_AIM_. Type out the data exactly as given. Skip any image.

_DATASET CONTENT_.
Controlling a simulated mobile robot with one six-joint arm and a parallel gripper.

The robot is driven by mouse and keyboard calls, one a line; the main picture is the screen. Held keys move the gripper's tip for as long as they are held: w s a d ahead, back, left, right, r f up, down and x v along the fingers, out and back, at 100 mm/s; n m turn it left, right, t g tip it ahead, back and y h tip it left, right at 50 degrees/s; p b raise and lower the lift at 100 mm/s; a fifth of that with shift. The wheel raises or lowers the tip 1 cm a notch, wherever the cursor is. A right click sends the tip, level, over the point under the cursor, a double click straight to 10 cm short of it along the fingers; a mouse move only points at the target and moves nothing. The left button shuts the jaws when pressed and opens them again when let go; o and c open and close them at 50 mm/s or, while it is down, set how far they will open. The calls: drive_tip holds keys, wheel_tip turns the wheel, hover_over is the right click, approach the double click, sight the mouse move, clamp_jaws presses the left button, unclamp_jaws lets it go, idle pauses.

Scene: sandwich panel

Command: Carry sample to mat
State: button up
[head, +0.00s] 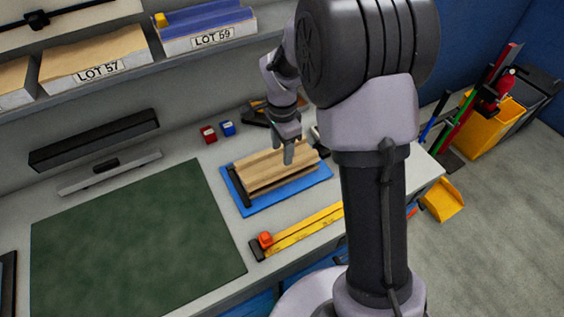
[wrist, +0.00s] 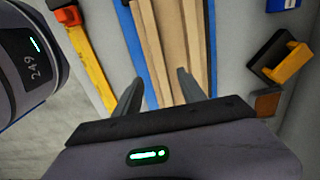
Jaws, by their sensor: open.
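Several long tan panel samples (head: 262,172) lie side by side on a blue tray (head: 316,177) on the bench. They also show in the wrist view (wrist: 170,45), running up from between my fingers, with the blue tray edge (wrist: 151,85) beside them. A dark bar lies across the tray's left end. My gripper (head: 288,150) is over the right part of the samples, fingers pointing down. In the wrist view my gripper (wrist: 158,95) is open, one finger on each side of the samples; contact cannot be told. A dark green mat (head: 135,235) lies bare at the left.
A yellow rule (head: 305,228) with an orange part (head: 265,239) lies in front of the tray. A shelf with lot boxes (head: 95,62) overhangs the back. A black-and-yellow tool (wrist: 280,58) lies beside the tray.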

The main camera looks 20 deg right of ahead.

_OUTPUT BELOW_.
Controlling a simulated mobile robot with one six-joint arm and a parallel gripper.

The robot is driven by mouse and keyboard calls, one a line; the main picture is the screen. Held keys move the gripper's tip for as long as they are held: w s a d ahead, back, left, right, r f up, down and x v along the fingers, out and back, at 100 mm/s; n m turn it left, right, t g tip it ahead, back and y h tip it left, right at 50 degrees/s; p b raise and lower the lift at 100 mm/s; a fifth of that with shift. The wheel raises or lowers the tip 1 cm a notch, wherever the cursor is. A right click sends the tip, level, over the point under the cursor, a double click straight to 10 cm short of it along the fingers; a mouse move only points at the target and moves nothing. The left button shuts the jaws when pressed and opens them again when let go; o and c open and close them at 50 mm/s or, while it is down, set how far they will open. The calls: drive_tip holds keys, wheel_tip turns the wheel, hover_over is the right click, approach the double click, sight the mouse move, clamp_jaws presses the left button, unclamp_jaws lets it go, idle pauses.

Scene: sandwich panel

Command: Carry sample to mat
State: button up
[head, +0.00s] 
[wrist, +0.00s] 
Jaws, by their sensor: open.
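Several long tan panel samples (head: 262,172) lie side by side on a blue tray (head: 316,177) on the bench. They also show in the wrist view (wrist: 170,45), running up from between my fingers, with the blue tray edge (wrist: 151,85) beside them. A dark bar lies across the tray's left end. My gripper (head: 288,150) is over the right part of the samples, fingers pointing down. In the wrist view my gripper (wrist: 158,95) is open, one finger on each side of the samples; contact cannot be told. A dark green mat (head: 135,235) lies bare at the left.
A yellow rule (head: 305,228) with an orange part (head: 265,239) lies in front of the tray. A shelf with lot boxes (head: 95,62) overhangs the back. A black-and-yellow tool (wrist: 280,58) lies beside the tray.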

The main camera looks 20 deg right of ahead.

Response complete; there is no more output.